Task instructions:
Search the data for the string "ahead" and gather each line it is in.
══ Data section ══
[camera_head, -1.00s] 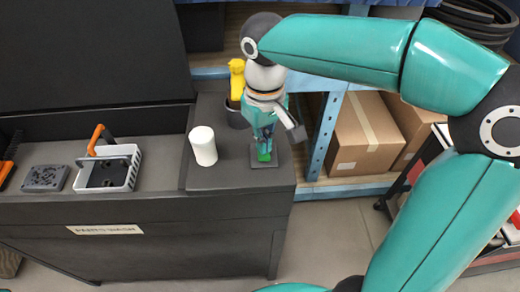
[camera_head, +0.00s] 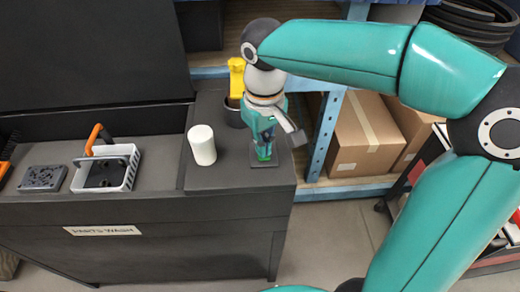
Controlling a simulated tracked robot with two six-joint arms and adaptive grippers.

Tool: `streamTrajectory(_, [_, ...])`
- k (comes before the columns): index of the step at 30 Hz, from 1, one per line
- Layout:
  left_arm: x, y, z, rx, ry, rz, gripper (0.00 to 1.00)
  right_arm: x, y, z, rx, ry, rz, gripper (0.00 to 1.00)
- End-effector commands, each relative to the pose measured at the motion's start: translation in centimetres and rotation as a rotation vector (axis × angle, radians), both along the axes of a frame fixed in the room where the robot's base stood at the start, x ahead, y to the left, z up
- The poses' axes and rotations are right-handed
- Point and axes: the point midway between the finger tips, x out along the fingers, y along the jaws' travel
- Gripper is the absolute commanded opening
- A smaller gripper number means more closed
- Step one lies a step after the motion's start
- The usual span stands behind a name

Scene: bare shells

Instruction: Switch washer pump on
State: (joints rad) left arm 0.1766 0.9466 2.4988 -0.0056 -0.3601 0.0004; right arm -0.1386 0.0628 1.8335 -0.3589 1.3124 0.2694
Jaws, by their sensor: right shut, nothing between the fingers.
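The parts washer (camera_head: 150,255) is a dark bench with a label reading PARTS WASH. On its right end is a small dark square plate (camera_head: 276,162) with a green part (camera_head: 263,157), which looks like the pump switch. My right gripper (camera_head: 264,151) points down over this plate, shut and empty. Its fingertips are at the green part and hide most of it. I cannot tell whether they touch it or whether the switch is on. My left gripper is not in view.
A white cylinder (camera_head: 202,146) stands left of the plate. A dark cup (camera_head: 233,114) with a yellow item (camera_head: 236,78) stands behind. A white basket (camera_head: 128,167) with an orange-handled tool (camera_head: 97,137) is further left. Cardboard boxes (camera_head: 362,138) sit on a shelf at right.

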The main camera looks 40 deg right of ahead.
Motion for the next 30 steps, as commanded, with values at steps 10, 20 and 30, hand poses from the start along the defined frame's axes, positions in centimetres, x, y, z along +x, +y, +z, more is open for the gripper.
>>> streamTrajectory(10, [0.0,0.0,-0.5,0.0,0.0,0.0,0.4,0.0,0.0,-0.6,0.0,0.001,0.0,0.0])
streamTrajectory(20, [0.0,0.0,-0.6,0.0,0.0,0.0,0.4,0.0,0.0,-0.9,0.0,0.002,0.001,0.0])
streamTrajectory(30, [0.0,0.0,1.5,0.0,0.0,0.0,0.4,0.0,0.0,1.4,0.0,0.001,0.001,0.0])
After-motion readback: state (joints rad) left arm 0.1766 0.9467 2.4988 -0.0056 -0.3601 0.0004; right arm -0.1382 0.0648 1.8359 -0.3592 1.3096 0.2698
═══
Finished exercise:
- End-effector commands, each relative to the pose measured at the motion's start: translation in centimetres and rotation as a rotation vector (axis × angle, radians), both along the axes of a frame fixed in the room where the robot's base stood at the start, x ahead, y to the left, z up
The main camera looks 40 deg right of ahead.

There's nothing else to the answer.